- Prompt: Make an exact copy of the lines, leaving the pictures out.

- Provided data:
>> Start

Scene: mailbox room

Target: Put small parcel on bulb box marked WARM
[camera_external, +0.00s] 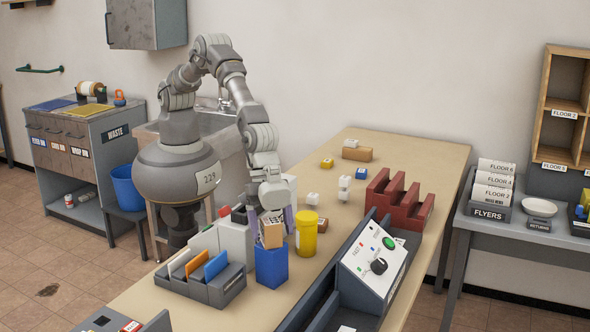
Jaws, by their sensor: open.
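No label reading WARM is legible. Several small boxes stand on the wooden table: a yellow-and-white box (327,163), a blue-and-white box (361,173), a stack of white boxes (344,187) and a white box (312,198). A brown parcel (358,154) lies at the far end with a small pale item on it. A smaller brown block (321,222) shows partly behind the yellow canister. I cannot tell which is the small parcel. My gripper (271,214) points down, open, just behind and above the blue holder; its fingertips are partly hidden, with nothing visibly held.
A blue holder (271,267) with tan contents and a yellow canister (306,235) stand close to my gripper. A grey sorter (207,283), a red rack (400,204) and a control box (372,262) flank the area. The table's far end is mostly clear.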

>> End

- Complete answer:
Scene: mailbox room

Target: Put small parcel on bulb box marked WARM
[camera_external, +0.00s] 
Jaws, by their sensor: open.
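No label reading WARM is legible. Several small boxes stand on the wooden table: a yellow-and-white box (327,163), a blue-and-white box (361,173), a stack of white boxes (344,187) and a white box (312,198). A brown parcel (358,154) lies at the far end with a small pale item on it. A smaller brown block (321,222) shows partly behind the yellow canister. I cannot tell which is the small parcel. My gripper (271,214) points down, open, just behind and above the blue holder; its fingertips are partly hidden, with nothing visibly held.
A blue holder (271,267) with tan contents and a yellow canister (306,235) stand close to my gripper. A grey sorter (207,283), a red rack (400,204) and a control box (372,262) flank the area. The table's far end is mostly clear.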

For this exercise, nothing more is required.